Bear Gap Trail Junction (2329) to campsite at mile 2352
In the afternoon the lush green northwestern forest gives way to yet another desolate burn area. Any livable ecosystem has been scorched away, taking with it all animals and their corresponding calls. What is left is the creaking of dead trees, sharp snaps of falling branches ricochet through the air undisturbed by anything living. A single stream makes a valiant effort at life, florescent green leaves spring from along the bank. Their inherent liveliness standing in stark contrast to the black earth.
In the silence I think back to something another hiker told me at Trail Days. How they were frustrated by the number of burns they’d walked through in Oregon, calling them pointless, and wasteful.

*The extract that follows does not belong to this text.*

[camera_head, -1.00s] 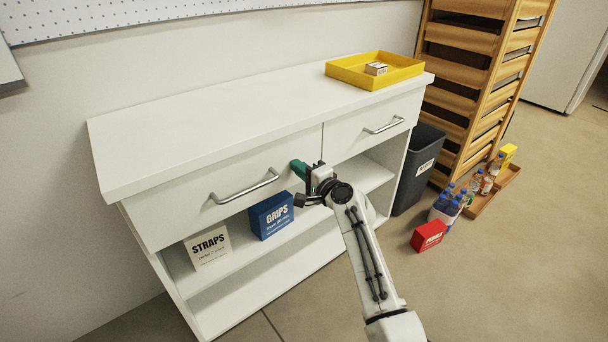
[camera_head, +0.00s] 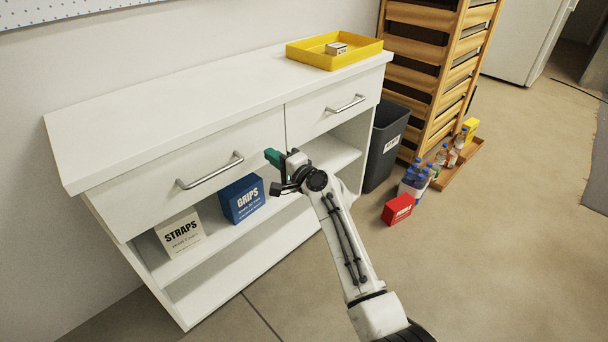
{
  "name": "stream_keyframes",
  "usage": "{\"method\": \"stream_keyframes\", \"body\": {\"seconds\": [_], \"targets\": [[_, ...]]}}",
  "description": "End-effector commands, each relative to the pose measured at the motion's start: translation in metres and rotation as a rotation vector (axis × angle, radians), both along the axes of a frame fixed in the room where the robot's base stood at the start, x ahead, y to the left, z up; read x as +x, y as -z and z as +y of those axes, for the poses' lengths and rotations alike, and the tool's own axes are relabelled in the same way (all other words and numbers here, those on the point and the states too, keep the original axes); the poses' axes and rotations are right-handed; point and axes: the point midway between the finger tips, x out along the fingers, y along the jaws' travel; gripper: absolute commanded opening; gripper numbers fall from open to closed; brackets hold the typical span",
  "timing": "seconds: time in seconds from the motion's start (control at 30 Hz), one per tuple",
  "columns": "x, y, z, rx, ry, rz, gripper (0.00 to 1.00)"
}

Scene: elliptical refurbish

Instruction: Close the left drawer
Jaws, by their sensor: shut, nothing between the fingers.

They believed like so many do, that fires are purely distructive and lack any benefit. This hiker, like myself, had likely been raised on Smokey Bear telling them that the only way to protect the forest was to eliminate any wild fires. But they, like myself and perhaps you too dear reader, have largely been misinformed, and are only now coming to recognize how foolish our understanding of fires have historically been.
For those of you who were raised in the west, this is likely a familiar story. If that’s you, then feel free to skip ahead a paragraph. Otherwise read on, you might just learn something. The current dictum of aggressive fire suppression which the National Forest Service so vehemently upholds is largely a reaction to The Big Burn, the largest fire in American history which in 1910 burned 3,000,000 achers of land in the Rockey Mountains in Colorado, Montana, and Idaho. The fire killed 86 people. In response the Forest Service adopted a policy which sought to extinguish wildfires as quickly as possible. Smokey Bear was introduced to the world as the friendly face of wildfire suppression, telling the American people that a healthy forest was one that never burned. Unfortunately, Smokey was wrong, the USFS was wrong, and only in recent years have people come to accept that forest fires are in integral part of forest health—that seeking to control every wild burn is perhaps the worst thing we could have done for the health of our forests.
This new understanding of the necessity of forest fires for the health of the forest ecosystem is representative of a larger shift in human awareness, albeit one that has been slow to catch on. The realization that nature does not exist for human domination. That the frustration one might feel while hiking through their twentieth burn of the trail is so minuscule when viewed in comparison to the health of the natural world around us as to be laughable. In the crudest sense, it’s simply not about you, about us. This world is not ours for the taking or making, but rather if we are to survive as a species we must learn to live in symbiosis with the world around us. As humans we are overly skilled at placing ourselves at the center of the universe, but it’s a tendency that we’ll have to overcome.
In the final miles of the day I hike through a sick forest. Blowdowns and deadfalls clutter the understory, competing for room with saplings and dense bushes, all shaded by the bigger trees looming overhead, blocking much of the sunlight from reaching the ground. My pathway is only clear due to the countless hours of volunteer trail crews. I wonder when the last time this area saw a fire, and how massive and destructive the next one might be, with every square inch of ground cluttered with drying kindling. Like an old body that can no longer fight off an illness, so too will the next ember to find this land be fatally consuming. But then again, all things die. And only when compared to our brief human lives is the lifespan of a forest a tragedy.